A third term, middle-endian, has been coined to refer to all byte-ordering schemes that are neither big-endian nor little-endian. Such middle-endian ordering schemes include the 3-4-1-2, 2-1-4-3, 2-3-0-1, and 1-0-3-2 packed-decimal formats. The Digital Equipment Corporation PDP-11 is an example of a middle-endian machine. The PDP-11 has a DWORD byte-ordering scheme of 2-3-0-1.
The I/O routines in the C standard library always read word data in the native byte order of the machine hosting the application. This means that functions such as fread() and fwrite() have no knowledge of byte order and cannot provide needed conversions. Most C libraries, however, contain a function named swab(), which is used to swap the bytes in an array of bytes. While swab() can be used to convert words of data from one byte order to another, doing so can be inefficient, due to the necessity of making multiple calls for words greater than two bytes in size.

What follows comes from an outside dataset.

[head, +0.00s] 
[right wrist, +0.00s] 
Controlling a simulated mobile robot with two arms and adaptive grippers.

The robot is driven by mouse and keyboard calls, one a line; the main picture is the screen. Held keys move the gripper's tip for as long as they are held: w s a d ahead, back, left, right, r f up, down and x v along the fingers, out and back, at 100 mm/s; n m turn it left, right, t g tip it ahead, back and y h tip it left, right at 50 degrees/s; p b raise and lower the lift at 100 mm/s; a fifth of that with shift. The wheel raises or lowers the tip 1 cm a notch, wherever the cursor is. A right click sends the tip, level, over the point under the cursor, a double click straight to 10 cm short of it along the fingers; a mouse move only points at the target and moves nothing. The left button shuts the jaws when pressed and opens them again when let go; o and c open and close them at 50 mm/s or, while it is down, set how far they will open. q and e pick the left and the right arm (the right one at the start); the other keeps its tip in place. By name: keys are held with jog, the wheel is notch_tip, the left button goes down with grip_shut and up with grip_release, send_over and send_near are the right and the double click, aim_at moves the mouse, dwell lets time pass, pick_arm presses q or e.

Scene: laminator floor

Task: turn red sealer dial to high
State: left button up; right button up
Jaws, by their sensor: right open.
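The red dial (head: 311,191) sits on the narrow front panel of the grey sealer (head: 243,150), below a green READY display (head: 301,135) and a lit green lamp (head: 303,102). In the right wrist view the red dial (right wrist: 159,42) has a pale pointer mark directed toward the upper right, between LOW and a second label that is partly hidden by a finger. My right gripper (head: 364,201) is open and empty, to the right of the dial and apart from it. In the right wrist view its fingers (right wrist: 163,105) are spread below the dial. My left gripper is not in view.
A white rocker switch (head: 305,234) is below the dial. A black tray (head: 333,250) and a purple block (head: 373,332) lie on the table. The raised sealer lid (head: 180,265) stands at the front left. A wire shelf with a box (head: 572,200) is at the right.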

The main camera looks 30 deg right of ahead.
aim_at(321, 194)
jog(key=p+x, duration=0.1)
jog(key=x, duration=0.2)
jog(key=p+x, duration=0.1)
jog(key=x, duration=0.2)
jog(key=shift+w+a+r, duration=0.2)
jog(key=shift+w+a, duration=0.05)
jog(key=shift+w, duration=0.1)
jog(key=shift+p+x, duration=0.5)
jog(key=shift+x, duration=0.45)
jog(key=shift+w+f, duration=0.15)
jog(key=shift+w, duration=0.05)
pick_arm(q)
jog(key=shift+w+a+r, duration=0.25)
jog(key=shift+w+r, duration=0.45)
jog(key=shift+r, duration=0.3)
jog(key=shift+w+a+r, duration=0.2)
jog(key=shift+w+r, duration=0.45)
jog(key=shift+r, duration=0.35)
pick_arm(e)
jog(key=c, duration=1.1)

Programmers working with bitmap files need to be concerned about byte order, because many popular formats such as Macintosh Paint (MacPaint), Interchange File Format (IFF or AmigaPaint), and SunRaster image files are always read and written in big-endian byte order. The TIFF file format is unique, however, in that any TIFF file can be written in either format, and any TIFF reader must be able to read either byte order correctly regardless of the system on which the code is executing.